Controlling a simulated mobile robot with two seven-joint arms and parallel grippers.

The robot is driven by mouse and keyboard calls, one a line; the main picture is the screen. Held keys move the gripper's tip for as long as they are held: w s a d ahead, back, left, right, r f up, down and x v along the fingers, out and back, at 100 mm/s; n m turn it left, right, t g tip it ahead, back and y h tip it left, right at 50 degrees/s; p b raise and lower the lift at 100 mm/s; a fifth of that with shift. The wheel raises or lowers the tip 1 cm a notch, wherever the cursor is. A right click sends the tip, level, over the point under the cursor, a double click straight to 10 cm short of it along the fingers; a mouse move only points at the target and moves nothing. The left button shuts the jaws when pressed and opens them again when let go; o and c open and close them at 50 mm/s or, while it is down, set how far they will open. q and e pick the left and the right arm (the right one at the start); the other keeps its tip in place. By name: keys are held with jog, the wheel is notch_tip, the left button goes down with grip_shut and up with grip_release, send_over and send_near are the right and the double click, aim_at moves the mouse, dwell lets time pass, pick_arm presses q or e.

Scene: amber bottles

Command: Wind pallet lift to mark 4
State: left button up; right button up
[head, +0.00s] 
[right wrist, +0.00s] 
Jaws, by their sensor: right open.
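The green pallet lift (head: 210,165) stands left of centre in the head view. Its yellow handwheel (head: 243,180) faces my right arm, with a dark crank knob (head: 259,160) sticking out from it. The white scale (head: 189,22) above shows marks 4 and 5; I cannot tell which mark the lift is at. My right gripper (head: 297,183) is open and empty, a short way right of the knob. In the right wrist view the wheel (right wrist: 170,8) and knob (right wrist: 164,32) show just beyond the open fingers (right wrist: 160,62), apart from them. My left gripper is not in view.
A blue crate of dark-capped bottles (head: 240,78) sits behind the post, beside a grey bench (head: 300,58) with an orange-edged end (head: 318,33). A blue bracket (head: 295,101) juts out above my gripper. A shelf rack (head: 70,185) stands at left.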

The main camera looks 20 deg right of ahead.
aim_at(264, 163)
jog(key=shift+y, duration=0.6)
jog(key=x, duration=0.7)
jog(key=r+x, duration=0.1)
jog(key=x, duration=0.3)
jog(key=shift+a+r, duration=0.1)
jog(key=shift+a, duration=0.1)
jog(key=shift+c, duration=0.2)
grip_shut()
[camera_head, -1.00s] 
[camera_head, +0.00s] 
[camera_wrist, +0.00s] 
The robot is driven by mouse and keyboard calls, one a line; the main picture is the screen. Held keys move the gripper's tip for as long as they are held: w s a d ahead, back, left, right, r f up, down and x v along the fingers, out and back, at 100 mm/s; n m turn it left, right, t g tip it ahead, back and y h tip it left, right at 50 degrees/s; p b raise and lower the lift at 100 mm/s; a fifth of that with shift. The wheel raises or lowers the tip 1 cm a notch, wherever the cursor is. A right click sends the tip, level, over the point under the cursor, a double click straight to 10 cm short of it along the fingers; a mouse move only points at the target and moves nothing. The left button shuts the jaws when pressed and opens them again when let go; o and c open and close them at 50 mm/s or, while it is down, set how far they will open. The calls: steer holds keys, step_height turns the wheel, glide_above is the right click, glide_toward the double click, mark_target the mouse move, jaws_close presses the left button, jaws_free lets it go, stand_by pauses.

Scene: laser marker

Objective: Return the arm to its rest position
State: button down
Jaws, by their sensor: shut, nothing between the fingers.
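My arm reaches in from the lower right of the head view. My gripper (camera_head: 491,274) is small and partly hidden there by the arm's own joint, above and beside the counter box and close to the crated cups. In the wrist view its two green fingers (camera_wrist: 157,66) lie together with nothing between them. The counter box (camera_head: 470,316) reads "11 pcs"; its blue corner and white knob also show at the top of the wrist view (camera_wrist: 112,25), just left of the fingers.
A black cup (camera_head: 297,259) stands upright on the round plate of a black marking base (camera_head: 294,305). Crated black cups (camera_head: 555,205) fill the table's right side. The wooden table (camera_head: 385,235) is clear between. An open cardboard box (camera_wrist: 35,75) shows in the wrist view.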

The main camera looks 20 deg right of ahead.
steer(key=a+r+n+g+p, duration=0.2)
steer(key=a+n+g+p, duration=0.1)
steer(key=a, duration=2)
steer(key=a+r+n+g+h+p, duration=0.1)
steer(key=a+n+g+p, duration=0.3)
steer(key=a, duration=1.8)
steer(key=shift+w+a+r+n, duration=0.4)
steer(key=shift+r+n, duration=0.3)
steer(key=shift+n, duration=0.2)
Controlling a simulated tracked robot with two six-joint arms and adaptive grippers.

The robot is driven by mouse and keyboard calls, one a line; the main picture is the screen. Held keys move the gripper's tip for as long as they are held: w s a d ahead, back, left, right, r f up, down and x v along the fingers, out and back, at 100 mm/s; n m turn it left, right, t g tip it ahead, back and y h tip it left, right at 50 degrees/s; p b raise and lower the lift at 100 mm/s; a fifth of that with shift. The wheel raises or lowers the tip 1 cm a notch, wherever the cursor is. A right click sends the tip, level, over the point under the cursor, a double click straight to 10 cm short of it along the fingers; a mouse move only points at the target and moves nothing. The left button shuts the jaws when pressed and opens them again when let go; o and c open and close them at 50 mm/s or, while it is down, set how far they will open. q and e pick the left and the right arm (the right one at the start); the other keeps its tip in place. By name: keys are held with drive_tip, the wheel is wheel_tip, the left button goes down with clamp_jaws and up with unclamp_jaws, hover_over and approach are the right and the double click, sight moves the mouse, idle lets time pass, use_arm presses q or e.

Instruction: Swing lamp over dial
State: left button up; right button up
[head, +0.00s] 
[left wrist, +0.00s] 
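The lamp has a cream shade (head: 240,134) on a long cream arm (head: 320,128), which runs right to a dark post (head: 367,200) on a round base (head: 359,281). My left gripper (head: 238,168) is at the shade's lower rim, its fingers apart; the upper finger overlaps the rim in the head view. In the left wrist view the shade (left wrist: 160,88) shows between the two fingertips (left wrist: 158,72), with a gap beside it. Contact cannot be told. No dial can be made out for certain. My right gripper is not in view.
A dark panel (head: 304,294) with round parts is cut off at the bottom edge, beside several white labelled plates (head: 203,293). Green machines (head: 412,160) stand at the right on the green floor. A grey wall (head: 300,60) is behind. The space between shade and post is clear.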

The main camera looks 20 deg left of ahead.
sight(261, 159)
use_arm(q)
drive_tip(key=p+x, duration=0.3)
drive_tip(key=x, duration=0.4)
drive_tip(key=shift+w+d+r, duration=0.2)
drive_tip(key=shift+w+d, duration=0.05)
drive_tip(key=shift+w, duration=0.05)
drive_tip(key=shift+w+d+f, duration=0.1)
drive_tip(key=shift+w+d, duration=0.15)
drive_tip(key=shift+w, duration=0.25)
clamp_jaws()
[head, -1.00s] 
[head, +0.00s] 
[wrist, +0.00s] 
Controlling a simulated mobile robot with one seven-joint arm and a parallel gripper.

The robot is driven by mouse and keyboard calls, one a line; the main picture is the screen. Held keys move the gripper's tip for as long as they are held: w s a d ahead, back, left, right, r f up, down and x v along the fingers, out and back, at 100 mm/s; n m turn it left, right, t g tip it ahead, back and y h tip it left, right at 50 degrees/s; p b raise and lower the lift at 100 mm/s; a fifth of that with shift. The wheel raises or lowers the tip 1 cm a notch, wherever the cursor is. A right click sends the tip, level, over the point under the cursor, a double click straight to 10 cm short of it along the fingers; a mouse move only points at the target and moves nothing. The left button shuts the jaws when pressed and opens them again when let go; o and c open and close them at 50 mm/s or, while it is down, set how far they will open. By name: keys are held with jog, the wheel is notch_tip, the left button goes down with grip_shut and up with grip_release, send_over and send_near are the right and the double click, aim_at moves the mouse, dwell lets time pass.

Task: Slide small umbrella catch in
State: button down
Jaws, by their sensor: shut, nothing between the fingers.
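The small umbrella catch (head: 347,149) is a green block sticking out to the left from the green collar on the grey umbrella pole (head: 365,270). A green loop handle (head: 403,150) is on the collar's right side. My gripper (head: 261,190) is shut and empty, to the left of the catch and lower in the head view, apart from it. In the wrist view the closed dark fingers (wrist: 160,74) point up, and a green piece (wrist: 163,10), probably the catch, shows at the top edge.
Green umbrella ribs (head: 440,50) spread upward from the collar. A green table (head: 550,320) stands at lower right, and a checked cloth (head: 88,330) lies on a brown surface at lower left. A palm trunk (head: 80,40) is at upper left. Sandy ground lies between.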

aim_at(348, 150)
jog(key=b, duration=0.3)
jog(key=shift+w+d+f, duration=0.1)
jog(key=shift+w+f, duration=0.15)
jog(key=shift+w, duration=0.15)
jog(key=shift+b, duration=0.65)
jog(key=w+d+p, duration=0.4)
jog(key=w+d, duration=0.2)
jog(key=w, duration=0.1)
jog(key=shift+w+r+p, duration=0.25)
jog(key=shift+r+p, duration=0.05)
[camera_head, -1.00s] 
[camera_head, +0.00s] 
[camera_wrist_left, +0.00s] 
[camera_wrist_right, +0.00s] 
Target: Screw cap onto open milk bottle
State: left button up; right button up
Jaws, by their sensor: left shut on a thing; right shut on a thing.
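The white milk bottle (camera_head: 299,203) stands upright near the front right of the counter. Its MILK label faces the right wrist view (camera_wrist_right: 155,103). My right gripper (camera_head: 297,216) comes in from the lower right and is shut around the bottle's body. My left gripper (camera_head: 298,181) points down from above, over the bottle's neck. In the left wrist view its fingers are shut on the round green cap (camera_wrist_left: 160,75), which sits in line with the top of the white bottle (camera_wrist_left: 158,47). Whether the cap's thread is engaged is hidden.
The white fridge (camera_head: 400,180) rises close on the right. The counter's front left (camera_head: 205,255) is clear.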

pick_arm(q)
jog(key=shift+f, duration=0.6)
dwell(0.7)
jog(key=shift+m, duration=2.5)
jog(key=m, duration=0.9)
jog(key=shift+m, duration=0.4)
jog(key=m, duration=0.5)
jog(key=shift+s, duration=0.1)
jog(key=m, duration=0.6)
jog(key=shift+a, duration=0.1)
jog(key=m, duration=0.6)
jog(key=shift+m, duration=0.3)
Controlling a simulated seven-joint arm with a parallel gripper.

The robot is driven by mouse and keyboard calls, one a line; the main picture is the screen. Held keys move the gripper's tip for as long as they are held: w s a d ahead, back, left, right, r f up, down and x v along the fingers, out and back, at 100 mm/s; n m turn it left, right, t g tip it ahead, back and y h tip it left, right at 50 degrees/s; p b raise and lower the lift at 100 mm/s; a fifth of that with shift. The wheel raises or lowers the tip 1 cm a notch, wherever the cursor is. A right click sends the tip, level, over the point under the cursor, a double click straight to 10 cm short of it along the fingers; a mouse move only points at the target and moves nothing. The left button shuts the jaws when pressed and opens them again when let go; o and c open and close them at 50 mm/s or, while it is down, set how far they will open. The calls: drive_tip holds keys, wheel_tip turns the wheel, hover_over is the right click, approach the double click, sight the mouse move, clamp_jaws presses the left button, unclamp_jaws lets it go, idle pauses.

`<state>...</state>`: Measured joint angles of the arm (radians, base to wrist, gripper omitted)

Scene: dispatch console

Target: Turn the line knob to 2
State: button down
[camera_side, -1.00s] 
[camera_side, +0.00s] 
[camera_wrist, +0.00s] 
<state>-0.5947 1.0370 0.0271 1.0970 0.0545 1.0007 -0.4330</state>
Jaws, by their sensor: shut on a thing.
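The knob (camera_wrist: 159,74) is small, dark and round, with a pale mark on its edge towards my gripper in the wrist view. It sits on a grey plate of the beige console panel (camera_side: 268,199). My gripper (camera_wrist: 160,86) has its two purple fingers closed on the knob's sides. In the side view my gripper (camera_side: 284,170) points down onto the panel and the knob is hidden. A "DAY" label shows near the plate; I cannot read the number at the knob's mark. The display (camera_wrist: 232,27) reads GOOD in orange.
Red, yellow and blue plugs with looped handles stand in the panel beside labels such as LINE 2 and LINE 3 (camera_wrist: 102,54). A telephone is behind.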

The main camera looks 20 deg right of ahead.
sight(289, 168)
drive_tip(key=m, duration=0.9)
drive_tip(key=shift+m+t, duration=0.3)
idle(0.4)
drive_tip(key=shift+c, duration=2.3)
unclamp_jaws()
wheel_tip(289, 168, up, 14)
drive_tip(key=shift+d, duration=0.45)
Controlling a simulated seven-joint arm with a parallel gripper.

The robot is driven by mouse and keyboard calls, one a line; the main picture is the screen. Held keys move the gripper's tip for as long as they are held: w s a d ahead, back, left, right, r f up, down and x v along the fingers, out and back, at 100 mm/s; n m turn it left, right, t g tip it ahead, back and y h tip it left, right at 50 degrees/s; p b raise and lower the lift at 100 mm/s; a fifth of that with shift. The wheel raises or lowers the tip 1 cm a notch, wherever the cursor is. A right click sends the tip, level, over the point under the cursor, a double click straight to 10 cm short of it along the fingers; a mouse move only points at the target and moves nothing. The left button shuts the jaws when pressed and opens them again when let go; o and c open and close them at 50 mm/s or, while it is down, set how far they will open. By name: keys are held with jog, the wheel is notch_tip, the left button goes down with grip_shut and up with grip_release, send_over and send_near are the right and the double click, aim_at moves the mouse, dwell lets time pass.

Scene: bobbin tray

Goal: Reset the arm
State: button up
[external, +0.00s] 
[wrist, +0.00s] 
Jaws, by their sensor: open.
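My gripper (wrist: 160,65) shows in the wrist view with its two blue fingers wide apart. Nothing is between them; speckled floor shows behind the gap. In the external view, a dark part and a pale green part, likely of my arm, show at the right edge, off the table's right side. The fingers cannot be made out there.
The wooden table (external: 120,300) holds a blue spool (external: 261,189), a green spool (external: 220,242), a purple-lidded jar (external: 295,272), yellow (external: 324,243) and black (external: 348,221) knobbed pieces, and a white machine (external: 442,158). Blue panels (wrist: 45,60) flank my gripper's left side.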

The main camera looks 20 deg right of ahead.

◆ ◆ ◆ ◆

Short exercise:
Select all lines in the listing above where the word "Controlling" appears, and show them.

Written reply:
Controlling a simulated mobile robot with two seven-joint arms and parallel grippers.
Controlling a simulated tracked robot with two six-joint arms and adaptive grippers.
Controlling a simulated mobile robot with one seven-joint arm and a parallel gripper.
Controlling a simulated seven-joint arm with a parallel gripper.
Controlling a simulated seven-joint arm with a parallel gripper.

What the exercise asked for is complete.